If that second site becomes more popular for whatever reason, and reasons for sites becoming popular are finicky and beyond anyone's control, then you're back to square one. You've got people screaming that the truth is being shown over on one website than no one looks at, while everyone is over at the more popular site, doing whatever it is they're doing.
There is nothing about a blockchain based social media system that is going to solve problems of censorship, perception, and open dialogue just by virtue of it's immutable preservation of data.
Maybe more importantly, I don't even think it's really that appealing as a sales point to tell people that nothing you can post can ever be deleted. It's the kind of constraint we want for everyone else, but not for ourselves.
I think you are wrong. Being a private water company for example, does not means that you can, close down the water supply of someone because he is insert whatever reason.

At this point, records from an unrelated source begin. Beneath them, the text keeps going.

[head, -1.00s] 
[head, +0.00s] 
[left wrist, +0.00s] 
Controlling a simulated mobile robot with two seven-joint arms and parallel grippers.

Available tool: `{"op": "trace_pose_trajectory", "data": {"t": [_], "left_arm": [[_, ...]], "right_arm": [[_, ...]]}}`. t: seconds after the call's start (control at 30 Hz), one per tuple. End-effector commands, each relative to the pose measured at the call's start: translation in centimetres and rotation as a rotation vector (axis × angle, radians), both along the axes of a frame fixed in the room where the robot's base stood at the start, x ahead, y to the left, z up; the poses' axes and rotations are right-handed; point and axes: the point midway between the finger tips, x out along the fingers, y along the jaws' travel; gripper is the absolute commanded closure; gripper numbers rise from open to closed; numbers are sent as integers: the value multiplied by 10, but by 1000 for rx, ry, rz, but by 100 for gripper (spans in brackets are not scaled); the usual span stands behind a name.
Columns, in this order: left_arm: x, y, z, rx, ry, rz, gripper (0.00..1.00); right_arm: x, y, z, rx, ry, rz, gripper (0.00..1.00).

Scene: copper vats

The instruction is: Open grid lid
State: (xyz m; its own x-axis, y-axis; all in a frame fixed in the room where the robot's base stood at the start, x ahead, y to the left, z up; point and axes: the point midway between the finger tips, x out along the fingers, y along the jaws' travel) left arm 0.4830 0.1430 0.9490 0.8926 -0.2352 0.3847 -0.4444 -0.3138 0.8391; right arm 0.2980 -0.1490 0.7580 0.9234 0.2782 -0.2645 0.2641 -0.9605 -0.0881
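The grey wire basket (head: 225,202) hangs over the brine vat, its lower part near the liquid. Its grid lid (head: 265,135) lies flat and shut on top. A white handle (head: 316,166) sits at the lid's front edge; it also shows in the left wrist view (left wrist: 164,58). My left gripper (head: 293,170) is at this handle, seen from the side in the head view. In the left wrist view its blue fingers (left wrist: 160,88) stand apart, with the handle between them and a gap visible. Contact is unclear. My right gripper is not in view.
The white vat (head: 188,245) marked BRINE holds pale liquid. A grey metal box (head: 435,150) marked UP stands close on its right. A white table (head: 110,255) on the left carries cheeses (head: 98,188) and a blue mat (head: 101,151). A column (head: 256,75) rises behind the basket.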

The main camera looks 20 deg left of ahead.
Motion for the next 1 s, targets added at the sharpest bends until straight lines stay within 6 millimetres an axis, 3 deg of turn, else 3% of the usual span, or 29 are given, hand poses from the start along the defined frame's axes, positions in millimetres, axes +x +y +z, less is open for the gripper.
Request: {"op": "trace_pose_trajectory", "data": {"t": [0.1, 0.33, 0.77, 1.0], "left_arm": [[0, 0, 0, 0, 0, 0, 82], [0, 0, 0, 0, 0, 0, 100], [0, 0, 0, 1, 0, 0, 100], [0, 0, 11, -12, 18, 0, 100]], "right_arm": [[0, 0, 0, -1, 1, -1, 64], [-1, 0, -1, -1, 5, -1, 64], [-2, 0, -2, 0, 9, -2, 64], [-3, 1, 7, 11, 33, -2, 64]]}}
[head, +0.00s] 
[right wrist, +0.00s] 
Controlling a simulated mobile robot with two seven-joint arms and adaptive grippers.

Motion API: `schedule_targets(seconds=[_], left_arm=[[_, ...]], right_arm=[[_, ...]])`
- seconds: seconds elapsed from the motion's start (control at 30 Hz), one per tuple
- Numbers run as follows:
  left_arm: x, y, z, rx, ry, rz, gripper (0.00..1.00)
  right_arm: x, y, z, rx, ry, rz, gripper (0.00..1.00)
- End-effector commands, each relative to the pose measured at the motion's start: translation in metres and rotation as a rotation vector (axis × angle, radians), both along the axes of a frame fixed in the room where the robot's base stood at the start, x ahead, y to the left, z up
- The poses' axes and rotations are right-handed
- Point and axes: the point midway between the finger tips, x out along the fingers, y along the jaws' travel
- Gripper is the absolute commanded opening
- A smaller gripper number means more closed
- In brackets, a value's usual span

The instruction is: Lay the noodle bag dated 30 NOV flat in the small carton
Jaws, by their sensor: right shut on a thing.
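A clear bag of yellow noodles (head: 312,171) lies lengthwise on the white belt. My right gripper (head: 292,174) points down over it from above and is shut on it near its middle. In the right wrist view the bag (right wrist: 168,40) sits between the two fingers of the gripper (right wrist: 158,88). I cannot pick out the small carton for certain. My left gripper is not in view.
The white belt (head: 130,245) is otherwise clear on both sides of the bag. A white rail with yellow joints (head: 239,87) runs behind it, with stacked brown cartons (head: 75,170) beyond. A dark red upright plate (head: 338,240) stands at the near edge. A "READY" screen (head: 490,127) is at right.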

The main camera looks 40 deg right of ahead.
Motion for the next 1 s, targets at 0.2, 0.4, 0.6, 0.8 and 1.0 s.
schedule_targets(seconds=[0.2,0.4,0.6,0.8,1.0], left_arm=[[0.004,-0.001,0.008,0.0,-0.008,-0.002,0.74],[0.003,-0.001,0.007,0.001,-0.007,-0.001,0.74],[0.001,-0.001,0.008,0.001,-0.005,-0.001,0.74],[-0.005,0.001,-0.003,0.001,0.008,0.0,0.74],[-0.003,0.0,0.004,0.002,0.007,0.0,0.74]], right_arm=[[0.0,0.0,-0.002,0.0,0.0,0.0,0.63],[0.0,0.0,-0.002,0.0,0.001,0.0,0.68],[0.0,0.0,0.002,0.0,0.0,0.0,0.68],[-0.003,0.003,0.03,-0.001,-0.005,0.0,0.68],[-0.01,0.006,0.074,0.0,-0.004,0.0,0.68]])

Freedom of speech is just as a basic human right as accessing water, air, education, transportation, and so on. Corporations like twitter, facebook, google abused people. These corporations are not just bad platforms, they are a threat for the national security. And now it seems the time is coming for them, to pay for this stupidity.
Platforms like memo.cash ARE the solution. Its certainly making more problems (any sort of illegal activity is permanent, not deleteable) than what it solves. But what it is intended to solve, it solves it once and for all.